What is asked - List all lines of the data that include the string "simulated".

Data shown -
----

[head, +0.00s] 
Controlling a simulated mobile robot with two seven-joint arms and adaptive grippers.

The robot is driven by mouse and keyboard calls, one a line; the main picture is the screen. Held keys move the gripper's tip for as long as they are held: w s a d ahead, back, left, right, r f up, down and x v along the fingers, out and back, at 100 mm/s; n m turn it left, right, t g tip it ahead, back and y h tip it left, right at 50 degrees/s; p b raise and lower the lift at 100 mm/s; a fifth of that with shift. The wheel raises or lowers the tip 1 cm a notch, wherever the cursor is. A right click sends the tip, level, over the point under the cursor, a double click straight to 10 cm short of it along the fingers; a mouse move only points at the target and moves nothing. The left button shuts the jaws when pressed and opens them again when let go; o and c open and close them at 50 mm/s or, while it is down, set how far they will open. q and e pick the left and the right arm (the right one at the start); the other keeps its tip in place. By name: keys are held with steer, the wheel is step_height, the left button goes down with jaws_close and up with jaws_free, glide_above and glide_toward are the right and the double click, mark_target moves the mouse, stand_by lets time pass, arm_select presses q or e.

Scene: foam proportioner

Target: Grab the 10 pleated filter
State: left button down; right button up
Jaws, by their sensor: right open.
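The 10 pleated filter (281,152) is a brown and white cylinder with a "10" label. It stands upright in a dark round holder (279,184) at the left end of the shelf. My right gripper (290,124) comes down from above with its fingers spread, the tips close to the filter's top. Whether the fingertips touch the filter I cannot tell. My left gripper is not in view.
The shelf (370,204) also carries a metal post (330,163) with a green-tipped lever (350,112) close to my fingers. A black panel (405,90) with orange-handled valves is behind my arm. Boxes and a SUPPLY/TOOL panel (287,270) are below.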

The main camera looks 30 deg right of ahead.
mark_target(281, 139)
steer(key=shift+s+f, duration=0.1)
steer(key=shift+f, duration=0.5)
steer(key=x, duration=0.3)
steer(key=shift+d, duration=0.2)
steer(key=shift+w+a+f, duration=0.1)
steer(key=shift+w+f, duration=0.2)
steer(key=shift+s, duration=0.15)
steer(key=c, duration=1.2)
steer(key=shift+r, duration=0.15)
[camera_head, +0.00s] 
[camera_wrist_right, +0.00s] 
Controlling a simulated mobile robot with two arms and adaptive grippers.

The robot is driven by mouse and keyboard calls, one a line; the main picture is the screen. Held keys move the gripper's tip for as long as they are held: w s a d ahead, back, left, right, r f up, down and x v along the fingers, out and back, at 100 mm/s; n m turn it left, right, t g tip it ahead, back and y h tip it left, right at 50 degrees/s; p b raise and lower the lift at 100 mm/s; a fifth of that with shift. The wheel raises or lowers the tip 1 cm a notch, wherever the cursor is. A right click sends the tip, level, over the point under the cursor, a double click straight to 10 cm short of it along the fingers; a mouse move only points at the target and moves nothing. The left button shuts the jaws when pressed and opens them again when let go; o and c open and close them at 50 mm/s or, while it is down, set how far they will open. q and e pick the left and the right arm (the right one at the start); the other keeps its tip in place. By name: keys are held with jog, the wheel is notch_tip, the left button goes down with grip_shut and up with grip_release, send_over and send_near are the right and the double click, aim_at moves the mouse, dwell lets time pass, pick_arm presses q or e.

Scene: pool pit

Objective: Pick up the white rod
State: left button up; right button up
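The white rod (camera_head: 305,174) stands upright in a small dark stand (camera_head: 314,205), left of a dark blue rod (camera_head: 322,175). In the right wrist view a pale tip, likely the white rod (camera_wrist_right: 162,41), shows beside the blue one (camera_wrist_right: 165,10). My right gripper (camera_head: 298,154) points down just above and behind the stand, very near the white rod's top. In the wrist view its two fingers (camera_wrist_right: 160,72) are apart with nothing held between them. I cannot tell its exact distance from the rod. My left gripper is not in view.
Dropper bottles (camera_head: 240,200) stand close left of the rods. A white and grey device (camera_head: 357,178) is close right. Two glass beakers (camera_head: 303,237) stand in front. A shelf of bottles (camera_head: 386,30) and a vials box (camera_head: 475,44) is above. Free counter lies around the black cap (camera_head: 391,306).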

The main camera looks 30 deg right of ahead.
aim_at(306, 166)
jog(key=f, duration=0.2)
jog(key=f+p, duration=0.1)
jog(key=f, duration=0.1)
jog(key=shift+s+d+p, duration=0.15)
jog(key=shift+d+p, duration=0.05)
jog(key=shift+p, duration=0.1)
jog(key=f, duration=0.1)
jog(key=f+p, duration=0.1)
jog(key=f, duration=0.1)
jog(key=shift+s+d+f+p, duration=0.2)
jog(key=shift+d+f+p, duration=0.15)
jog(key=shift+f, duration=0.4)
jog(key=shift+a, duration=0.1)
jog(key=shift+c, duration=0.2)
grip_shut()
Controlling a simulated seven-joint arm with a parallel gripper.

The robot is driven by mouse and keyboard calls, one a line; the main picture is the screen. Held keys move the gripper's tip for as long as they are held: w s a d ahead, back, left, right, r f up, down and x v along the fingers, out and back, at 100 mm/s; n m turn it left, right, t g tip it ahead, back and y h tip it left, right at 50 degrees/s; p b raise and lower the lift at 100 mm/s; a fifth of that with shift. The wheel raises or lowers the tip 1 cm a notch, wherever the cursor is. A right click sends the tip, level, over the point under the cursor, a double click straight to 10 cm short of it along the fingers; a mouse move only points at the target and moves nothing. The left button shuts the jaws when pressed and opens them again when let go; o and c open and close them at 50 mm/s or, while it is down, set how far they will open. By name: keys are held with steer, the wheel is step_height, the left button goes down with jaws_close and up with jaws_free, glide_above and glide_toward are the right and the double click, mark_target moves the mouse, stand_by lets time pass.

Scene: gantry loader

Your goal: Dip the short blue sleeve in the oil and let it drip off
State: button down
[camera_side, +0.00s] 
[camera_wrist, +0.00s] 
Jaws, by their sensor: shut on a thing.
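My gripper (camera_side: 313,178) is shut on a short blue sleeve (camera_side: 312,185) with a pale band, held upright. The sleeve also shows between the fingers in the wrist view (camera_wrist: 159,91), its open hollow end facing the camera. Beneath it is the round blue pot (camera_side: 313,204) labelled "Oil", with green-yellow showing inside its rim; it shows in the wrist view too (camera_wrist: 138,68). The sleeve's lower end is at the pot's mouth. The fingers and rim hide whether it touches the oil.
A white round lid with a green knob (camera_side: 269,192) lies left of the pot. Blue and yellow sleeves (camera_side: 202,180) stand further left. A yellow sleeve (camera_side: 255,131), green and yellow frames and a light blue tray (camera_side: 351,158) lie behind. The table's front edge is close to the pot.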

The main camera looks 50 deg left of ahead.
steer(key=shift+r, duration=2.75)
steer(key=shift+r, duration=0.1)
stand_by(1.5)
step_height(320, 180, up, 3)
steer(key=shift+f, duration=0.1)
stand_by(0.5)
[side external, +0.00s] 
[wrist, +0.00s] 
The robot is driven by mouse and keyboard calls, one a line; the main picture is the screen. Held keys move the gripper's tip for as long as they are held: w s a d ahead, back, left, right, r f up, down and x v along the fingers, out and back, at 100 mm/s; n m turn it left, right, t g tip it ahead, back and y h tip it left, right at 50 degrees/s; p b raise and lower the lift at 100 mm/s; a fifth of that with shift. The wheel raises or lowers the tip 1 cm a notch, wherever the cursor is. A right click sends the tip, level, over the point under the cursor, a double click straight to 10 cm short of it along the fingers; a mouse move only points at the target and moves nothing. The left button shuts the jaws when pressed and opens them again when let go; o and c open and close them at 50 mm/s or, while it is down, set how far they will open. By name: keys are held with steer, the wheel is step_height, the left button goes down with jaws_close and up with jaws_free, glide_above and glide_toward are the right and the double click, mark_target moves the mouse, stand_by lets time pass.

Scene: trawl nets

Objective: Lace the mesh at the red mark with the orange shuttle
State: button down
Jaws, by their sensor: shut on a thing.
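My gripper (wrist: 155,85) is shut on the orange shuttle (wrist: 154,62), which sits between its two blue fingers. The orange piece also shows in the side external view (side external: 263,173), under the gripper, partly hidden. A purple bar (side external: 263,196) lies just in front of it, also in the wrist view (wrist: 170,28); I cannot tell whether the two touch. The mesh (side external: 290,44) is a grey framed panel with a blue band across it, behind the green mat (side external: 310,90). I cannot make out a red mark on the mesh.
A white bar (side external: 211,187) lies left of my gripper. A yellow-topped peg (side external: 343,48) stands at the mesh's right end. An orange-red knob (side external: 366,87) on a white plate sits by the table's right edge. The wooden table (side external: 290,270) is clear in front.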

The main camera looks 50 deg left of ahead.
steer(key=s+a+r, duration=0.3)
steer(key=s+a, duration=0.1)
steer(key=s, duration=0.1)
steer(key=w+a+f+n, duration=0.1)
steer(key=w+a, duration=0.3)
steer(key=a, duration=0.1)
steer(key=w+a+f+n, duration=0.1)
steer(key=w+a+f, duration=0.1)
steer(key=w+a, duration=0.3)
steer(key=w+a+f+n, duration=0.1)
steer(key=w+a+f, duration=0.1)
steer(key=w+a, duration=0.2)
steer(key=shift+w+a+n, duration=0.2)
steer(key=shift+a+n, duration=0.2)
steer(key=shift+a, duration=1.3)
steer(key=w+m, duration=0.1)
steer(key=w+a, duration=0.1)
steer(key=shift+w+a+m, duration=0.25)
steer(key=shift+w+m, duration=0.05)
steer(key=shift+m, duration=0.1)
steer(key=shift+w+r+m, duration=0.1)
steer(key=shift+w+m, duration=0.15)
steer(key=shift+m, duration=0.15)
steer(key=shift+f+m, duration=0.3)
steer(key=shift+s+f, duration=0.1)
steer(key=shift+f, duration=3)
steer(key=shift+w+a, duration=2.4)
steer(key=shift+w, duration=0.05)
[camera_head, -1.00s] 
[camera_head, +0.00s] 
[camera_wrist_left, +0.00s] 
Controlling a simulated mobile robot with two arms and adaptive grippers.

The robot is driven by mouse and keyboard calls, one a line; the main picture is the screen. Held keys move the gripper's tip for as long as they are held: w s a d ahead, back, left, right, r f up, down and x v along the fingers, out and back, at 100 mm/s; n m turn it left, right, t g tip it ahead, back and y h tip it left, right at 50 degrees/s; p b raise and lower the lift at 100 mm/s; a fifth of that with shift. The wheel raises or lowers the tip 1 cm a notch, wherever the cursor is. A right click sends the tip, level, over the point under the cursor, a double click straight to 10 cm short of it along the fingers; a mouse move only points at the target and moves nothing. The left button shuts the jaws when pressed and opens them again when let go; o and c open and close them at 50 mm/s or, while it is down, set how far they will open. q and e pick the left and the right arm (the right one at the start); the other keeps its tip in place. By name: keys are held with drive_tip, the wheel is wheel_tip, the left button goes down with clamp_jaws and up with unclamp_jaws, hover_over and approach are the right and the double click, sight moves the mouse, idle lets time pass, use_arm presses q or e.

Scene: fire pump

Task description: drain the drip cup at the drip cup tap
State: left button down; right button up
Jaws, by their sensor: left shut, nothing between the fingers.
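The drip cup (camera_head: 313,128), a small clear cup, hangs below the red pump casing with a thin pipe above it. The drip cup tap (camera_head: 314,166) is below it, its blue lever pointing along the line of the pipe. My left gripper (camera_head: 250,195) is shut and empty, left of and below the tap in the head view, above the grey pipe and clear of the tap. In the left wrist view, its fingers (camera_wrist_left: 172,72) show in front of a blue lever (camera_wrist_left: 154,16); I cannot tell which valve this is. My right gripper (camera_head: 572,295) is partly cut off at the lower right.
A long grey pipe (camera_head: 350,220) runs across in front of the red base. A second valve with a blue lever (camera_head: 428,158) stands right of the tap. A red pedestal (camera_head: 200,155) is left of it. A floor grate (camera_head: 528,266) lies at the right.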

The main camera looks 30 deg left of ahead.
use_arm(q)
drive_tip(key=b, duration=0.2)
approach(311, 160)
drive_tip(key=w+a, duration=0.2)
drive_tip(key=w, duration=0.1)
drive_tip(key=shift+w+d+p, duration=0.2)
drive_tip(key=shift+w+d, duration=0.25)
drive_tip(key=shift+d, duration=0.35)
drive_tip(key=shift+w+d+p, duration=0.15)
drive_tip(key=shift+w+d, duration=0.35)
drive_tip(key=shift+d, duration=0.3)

----

Output of the exercise -
Controlling a simulated mobile robot with two seven-joint arms and adaptive grippers.
Controlling a simulated mobile robot with two arms and adaptive grippers.
Controlling a simulated seven-joint arm with a parallel gripper.
Controlling a simulated mobile robot with two arms and adaptive grippers.

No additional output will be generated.